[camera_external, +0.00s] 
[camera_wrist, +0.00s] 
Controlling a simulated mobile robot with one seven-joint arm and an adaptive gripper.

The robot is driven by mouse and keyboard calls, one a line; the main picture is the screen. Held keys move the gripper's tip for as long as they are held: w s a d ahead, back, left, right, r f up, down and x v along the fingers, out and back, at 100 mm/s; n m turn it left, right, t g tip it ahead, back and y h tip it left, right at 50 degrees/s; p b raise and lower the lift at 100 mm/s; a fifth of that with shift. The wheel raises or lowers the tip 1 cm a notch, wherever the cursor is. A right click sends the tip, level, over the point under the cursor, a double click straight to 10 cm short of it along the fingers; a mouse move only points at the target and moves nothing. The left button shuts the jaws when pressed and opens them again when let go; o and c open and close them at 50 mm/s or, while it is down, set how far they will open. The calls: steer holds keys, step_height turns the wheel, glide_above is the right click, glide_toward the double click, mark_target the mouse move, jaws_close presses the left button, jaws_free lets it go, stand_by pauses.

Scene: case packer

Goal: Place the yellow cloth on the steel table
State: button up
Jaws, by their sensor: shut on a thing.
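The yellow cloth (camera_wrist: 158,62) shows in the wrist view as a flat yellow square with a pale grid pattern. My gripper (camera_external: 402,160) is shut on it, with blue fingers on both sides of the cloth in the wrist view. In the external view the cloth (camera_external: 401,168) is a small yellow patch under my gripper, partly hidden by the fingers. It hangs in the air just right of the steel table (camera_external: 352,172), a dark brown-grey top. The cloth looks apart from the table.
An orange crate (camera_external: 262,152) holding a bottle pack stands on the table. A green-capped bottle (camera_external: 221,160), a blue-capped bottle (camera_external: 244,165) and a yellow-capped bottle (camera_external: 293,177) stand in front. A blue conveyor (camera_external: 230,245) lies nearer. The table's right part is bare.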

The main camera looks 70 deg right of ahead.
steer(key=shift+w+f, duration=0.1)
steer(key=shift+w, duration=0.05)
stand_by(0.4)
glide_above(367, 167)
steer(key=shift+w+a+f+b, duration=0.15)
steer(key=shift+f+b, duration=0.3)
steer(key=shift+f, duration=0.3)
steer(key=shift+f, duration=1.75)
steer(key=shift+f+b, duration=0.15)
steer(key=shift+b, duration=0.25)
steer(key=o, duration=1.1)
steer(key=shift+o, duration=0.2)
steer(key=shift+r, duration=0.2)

TASK BRIEF » Find every line that has "robot" in it, then return those lines.

RESPONSE FOR THIS EXERCISE »
Controlling a simulated mobile robot with one seven-joint arm and an adaptive gripper.
The robot is driven by mouse and keyboard calls, one a line; the main picture is the screen. Held keys move the gripper's tip for as long as they are held: w s a d ahead, back, left, right, r f up, down and x v along the fingers, out and back, at 100 mm/s; n m turn it left, right, t g tip it ahead, back and y h tip it left, right at 50 degrees/s; p b raise and lower the lift at 100 mm/s; a fifth of that with shift. The wheel raises or lowers the tip 1 cm a notch, wherever the cursor is. A right click sends the tip, level, over the point under the cursor, a double click straight to 10 cm short of it along the fingers; a mouse move only points at the target and moves nothing. The left button shuts the jaws when pressed and opens them again when let go; o and c open and close them at 50 mm/s or, while it is down, set how far they will open. The calls: steer holds keys, step_height turns the wheel, glide_above is the right click, glide_toward the double click, mark_target the mouse move, jaws_close presses the left button, jaws_free lets it go, stand_by pauses.

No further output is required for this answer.